September 24, 2017
By Deacon Buck Close
Today we celebrate – 5 days early – the Feast of St. Michael and All Angels, also known as Michaelmas. I was reminded how generally unknown this feast is in this country outside our small corner of Anglicanism by the reaction of our new parish administrator to the mention of it at her first staff meeting. She had never heard or read the word Michaelmas and, in retrospect, I don’t think the rest of the staff in that meeting went to enough trouble to explain it. Let’s face it, unless you are one of a small minority of Episcopalians or an Anglophile, you have never heard of Michaelmas. This isn’t a bad thing or a good thing. It just is a fact. We are celebrating today a feast about which 99% of our compatriots are ignorant. So that begs the question – why bother? I am going to take a stab at answering that question.
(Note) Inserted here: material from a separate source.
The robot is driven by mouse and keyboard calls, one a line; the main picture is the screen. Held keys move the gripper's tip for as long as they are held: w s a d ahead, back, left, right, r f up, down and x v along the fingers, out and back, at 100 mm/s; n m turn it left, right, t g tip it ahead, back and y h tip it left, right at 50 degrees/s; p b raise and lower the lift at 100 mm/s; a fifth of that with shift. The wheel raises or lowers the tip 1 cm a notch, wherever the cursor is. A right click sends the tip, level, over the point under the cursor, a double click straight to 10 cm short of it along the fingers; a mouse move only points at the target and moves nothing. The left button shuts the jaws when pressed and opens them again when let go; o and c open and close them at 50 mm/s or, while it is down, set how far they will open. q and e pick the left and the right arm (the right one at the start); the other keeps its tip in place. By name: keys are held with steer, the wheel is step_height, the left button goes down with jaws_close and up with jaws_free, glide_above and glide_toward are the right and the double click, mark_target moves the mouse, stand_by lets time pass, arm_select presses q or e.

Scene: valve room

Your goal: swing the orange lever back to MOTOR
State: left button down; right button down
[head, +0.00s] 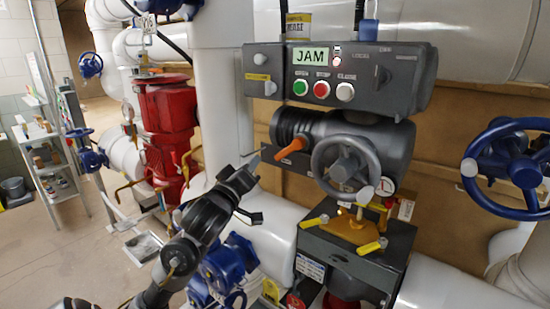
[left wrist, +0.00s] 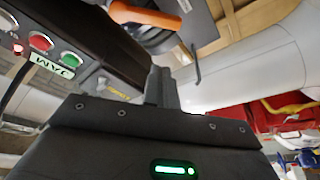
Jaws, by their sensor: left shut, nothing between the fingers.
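The orange lever (head: 292,148) sticks out from the left part of the dark motor actuator (head: 375,143), below the control box. Its free end points left and slightly down in the head view. In the left wrist view the lever (left wrist: 146,15) crosses near the top edge. My left gripper (head: 254,161) is shut and empty, just left of the lever's free end, with a small gap seen between them. Its closed fingers (left wrist: 161,88) also show in the left wrist view. No MOTOR mark is readable. My right gripper is not in view.
The control box (head: 335,76) above has a display reading JAM (head: 311,57) and green, red and white buttons. A grey handwheel (head: 346,168) sits right of the lever. A red valve body (head: 168,115) and white pipes stand left. A blue handwheel (head: 508,168) is at right.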

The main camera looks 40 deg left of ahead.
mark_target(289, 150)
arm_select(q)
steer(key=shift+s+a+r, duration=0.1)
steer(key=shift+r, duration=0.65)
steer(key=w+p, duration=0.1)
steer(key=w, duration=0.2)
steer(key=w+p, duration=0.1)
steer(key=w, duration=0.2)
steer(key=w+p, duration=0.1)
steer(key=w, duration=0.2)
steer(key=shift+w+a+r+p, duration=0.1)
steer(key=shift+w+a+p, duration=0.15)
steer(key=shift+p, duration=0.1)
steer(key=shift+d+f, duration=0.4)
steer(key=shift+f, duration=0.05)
My first answer is that our tradition (both civil and religious) as Anglicans commends that feast to us. The Feast of St. Michael the Archangel dates from at least the 5th century. And it has been on or about September 29th all that time. In the British Isles, the feast is very well known indeed. It is one of the quarter days on which school terms started, and rents were due. The quarter days fell on four religious festivals roughly three months apart. Each of the quarter days fell close to a solstice or equinox. The quarter days fell on Christmas (25th), Lady Day (24th) (better known as Annunciation), St. John Day (25th), and Michaelmas (29th). So Michaelmas in the British Isles also signals the beginning of fall and, thus, became associated with harvest time. So, the celebration of Michaelmas has been central to religious and civil life in Britain and Ireland for centuries. And Anglo Catholics, here in the colonies, have continued to observe it. So we do this because it is part of our tradition.
My second answer may sound much like the first, but I think it is sufficiently different to stand alone. That answer is Calendar. It is my observation that we Anglo Catholics are more devoted to the Christian calendar than some of our peers in other parts of Christendom. We derive some joy, I think, from living through the Christian year – from Advent through Christ the King – and marking the special days with the special devotion they merit. The notion that we would de-emphasize or, God forbid, discontinue one of the established observances of the Christian year is not palatable to us. And this is totally independent of the fact that the rest of the country has no idea what in the world we are doing on Candlemas, Michaelmas or 10’s of other dates on our church calendars. We are living the Christian calendar as it has come to us over two millennia. And that is worth doing in and of itself.
Reason number three has to do with the nature of the feast. We are celebrating St. Michael and All Angels. One of the other names for this feast that we don’t use today is the Feast of Saints Michael, Gabriel, Uriel, and Raphael, these being the only four angels named in the Bible. So, this is a unique sort of occasion on which we focus on things angelic. This is the time to ponder what sort of thing an angel is. The Cambridge Dictionary of Christianity defines angel as a spiritual being that serves God. We often think of angels as messengers – like Gabriel – and as guardians. Our Collect for today talks about the services of Angels and men in a wonderful order and asks God that the Angels may succor and defend us on earth. This speaks to me of angels as intermediaries between God and man. This is the point in our calendar when we think about and give thanks for the angelic hosts. Unfortunately, as you all know, there is an entire industry that commercializes angels in rather tawdry ways. Let us not confuse the commercial depiction of angels with any serious consideration of angels and where they fit in God’s kingdom.
So perhaps the answer to the question “Why bother with Michaelmas?” is not so difficult to answer. We bother because our tradition includes a feast day celebrating St. Michael and all the angels and it has been part of our tradition for many centuries. We also bother because Michaelmas is part of our annual Christian journey through the calendar of the Church. And, finally, we bother because it is the one feast of the year when we think about God’s messengers – the angels.
I have another personal reason why I bother with Michaelmas. And that is precisely because other people don’t. Living the church year as opposed to the secular year is highly counter cultural and just plain fun in my opinion. I crave the opportunity to explain to a friend or family member what Michaelmas, or Candlemas, or Assumption or All Souls is. And of course, I would be happy if they were intrigued enough to join me in living the church year. But most will not. Perhaps I am a bit perverse in being so fond of not fitting in. It might be a sign of my advanced age. But regardless of the reason, this is a red-letter day for me. For this afternoon at 4PM, we will have Evensong and Benediction. So, I have been able to explain to numerous people why, on a Sunday afternoon in football season, I was going to be participating in a service that they never heard of on a feast day that they couldn’t pronounce. What fun. See you this afternoon.